The request – Search the records below for the word "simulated". Pull out each line that has it.

Records for this exercise –
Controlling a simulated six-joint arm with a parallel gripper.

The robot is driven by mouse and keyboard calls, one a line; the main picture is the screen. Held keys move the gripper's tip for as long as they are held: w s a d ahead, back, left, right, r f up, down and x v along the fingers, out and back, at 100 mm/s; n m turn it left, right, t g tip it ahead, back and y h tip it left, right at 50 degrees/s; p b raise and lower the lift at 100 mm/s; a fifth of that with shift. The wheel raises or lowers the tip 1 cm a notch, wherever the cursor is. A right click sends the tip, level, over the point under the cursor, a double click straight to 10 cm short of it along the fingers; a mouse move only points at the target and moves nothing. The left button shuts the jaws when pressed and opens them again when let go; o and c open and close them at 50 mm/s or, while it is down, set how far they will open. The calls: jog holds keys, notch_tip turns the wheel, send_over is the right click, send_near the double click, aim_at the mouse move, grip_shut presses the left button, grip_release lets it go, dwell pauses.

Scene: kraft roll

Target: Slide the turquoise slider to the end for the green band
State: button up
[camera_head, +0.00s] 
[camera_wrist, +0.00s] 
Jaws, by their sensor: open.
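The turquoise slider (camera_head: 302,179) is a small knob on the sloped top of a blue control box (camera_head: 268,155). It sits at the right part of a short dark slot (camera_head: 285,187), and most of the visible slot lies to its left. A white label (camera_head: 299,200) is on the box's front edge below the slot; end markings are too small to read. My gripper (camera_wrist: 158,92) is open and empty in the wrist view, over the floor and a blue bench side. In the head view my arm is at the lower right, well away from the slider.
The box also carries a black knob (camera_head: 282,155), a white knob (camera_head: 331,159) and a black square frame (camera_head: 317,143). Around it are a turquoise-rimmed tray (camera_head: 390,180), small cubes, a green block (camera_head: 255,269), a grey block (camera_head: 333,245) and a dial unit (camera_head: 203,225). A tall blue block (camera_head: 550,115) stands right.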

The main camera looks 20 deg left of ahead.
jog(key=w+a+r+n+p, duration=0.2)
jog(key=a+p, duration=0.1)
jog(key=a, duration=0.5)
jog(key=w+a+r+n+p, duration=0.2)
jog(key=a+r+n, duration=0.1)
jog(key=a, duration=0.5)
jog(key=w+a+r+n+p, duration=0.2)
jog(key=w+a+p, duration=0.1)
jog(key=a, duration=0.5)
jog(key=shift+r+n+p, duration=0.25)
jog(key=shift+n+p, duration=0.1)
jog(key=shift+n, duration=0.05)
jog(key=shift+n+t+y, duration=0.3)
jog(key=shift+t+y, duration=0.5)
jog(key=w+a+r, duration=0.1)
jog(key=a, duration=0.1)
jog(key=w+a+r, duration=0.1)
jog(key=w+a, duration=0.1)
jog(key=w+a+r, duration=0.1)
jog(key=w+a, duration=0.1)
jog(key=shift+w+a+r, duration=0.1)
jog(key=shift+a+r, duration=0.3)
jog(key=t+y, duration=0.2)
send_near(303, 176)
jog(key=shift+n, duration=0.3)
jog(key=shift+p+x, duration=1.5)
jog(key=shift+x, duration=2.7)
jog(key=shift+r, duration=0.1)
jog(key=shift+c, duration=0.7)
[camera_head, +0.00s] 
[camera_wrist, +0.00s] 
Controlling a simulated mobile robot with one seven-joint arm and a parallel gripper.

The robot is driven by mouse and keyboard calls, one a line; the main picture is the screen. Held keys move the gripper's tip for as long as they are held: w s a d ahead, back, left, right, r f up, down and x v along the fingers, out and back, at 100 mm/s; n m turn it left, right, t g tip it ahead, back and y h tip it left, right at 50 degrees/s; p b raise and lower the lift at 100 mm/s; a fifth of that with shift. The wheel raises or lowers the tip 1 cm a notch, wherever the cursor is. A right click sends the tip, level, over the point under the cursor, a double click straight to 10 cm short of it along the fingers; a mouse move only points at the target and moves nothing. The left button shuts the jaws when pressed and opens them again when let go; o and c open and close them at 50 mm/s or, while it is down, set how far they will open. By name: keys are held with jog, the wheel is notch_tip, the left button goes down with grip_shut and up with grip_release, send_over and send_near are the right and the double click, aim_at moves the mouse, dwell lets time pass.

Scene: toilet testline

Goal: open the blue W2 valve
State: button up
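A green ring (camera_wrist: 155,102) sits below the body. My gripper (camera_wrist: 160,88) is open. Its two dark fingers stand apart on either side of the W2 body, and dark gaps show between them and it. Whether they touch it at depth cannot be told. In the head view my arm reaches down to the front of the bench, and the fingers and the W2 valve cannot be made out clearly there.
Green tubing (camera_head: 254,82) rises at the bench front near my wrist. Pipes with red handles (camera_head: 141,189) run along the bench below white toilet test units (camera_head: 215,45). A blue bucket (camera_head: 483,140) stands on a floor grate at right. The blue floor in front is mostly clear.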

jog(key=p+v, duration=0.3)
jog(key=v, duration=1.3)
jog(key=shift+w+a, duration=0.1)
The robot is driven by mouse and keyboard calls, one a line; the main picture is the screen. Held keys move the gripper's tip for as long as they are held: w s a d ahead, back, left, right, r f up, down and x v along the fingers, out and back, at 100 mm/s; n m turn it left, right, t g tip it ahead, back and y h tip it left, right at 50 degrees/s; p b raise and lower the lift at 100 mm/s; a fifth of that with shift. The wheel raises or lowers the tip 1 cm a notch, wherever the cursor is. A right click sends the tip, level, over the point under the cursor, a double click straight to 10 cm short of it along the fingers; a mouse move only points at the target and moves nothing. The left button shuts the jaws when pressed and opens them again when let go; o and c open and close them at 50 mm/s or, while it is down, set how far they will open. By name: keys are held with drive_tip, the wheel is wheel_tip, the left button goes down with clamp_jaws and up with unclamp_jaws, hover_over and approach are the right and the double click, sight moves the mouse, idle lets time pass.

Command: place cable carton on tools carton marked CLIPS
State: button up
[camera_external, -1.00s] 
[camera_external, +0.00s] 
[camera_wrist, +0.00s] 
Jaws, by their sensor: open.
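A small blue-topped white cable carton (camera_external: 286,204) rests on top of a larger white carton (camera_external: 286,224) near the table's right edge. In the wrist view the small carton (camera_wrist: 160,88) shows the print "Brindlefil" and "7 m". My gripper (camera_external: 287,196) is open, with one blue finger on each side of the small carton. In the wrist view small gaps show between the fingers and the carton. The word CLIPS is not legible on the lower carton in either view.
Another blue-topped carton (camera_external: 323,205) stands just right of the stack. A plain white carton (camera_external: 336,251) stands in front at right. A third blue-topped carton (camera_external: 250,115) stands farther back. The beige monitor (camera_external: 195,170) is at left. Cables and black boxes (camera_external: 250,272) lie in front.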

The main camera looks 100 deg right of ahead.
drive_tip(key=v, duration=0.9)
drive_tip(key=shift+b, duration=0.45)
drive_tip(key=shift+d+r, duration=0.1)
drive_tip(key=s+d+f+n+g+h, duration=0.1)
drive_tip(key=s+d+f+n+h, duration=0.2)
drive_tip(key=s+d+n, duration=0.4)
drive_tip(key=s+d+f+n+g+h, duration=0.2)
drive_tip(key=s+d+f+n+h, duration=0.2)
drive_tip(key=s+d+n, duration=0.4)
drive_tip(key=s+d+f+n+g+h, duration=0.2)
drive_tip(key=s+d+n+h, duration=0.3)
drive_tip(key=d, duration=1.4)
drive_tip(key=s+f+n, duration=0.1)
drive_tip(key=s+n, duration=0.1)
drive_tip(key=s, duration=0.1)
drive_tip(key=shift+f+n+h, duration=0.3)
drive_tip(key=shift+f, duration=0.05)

Full solution –
Controlling a simulated six-joint arm with a parallel gripper.
Controlling a simulated mobile robot with one seven-joint arm and a parallel gripper.

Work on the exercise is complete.